UX Design | UX Research | UI Design | Branding | Interaction Design
Project Overview
PSP Motorsports is a small design and manufacturing company in the automotive market that creates small batch, hand-crafted dress-up components for the growing light duty truck industry. The existing e-commerce site was developed to feature their products alongside a significantly broader catalog of third-party components. As the site was transitioning to focus solely on their private label, my goal was to increase the usability of the site, improve the shopping experience, and capture the brand narrative in a clean and functional design.
PROJECT | Branding and E-commerce redesign
TIMELINE | 1 Month
MY ROLE | UX/UI Design Lead | UX Research
TOOLS | Pen & Paper | Illustrator | Photoshop | Sketch | Webflow | InVision


(Re)Imagine a brand.

The inspiration for this project revolved around a digression from the big-box, marketplace model that PSP Motorsports (PSP) originally planned. This site model did not resonate with their customers who expected to find a more personal interaction indicative of a small brand. The project revolved around a reorientation of perspective, seeking to tell the story of a luxury brand deeply rooted in quality, community, and innovation.


Understanding the Market and User

The light-duty diesel truck industry has evolved from the blue-collar, farm and work truck segment most common over the past 30 years, to a refined, high-end consumer base who demands a vehicle platform that sits comfortably alongside the traditional luxury class.  In order to pace this shift in consumer expectations, manufacturers in the aftermarket space needed to better understand the opinions and behaviors of their customers in order to design better products and better experiences.  

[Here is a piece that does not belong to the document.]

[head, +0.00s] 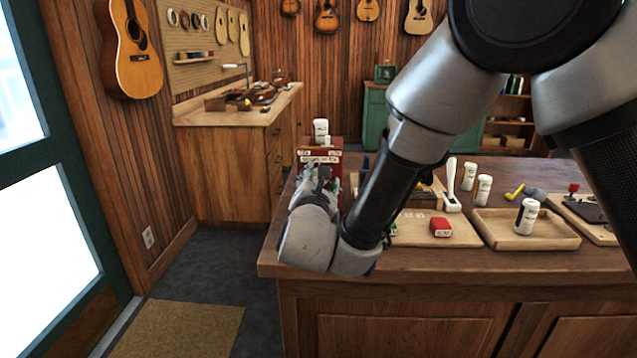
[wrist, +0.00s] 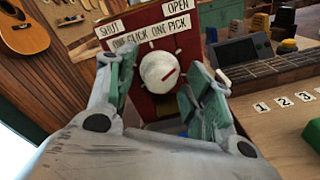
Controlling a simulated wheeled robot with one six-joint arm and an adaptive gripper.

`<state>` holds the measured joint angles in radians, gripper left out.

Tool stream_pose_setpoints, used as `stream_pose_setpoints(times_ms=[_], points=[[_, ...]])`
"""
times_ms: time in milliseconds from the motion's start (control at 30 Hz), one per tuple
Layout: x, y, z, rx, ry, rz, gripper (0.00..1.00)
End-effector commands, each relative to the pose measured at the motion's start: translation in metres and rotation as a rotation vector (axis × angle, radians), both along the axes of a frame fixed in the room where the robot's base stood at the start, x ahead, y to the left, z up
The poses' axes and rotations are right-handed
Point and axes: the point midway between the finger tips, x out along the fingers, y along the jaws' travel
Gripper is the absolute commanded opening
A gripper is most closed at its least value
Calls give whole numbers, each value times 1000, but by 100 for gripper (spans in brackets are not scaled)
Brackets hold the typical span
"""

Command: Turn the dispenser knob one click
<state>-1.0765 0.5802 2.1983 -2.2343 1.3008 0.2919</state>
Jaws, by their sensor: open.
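The dispenser (wrist: 205,17) is a dark red box with "SHUT", "OPEN" and "ONE CLICK ONE PICK" labels. Its round white knob (wrist: 158,71) has a red pointer line aimed up and to the right. My gripper (wrist: 155,75) is open, with one green-padded finger on each side of the knob in the wrist view; I cannot tell whether either touches it. In the head view the dispenser (head: 309,144) stands at the counter's left end, its front mostly hidden by my gripper and wrist.
The wooden counter (head: 440,264) holds a red box (head: 440,227), a tray (head: 485,235) with a white bottle (head: 525,217), and more white bottles. A number strip (wrist: 285,102) lies right of my gripper. The floor at left is clear.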

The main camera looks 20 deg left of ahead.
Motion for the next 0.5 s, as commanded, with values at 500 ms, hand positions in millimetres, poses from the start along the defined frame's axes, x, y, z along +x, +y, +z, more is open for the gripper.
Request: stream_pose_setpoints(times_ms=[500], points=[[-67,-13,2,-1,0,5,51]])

I began the project by interviewing current customers about their needs and motivations to better understand the perceived value points of the brand.  This research included a survey that allowed access to a broader section of the community and helped us refine our user personas. Ethnographic studies conducted throughout the project revolved around interactions with the current e-commerce site as well as observations of brand/customer interactions at tradeshows.


Tinkering under the hood

As the existing e-commerce site was developed under a number of false assumptions, both pertaining to customers AND brand owners, my discovery sought to find insights about the average user, how they searched for parts, and what product features were important to them. I also sought to understand the brand owner's vision of their own products and how they had historically interacted with users.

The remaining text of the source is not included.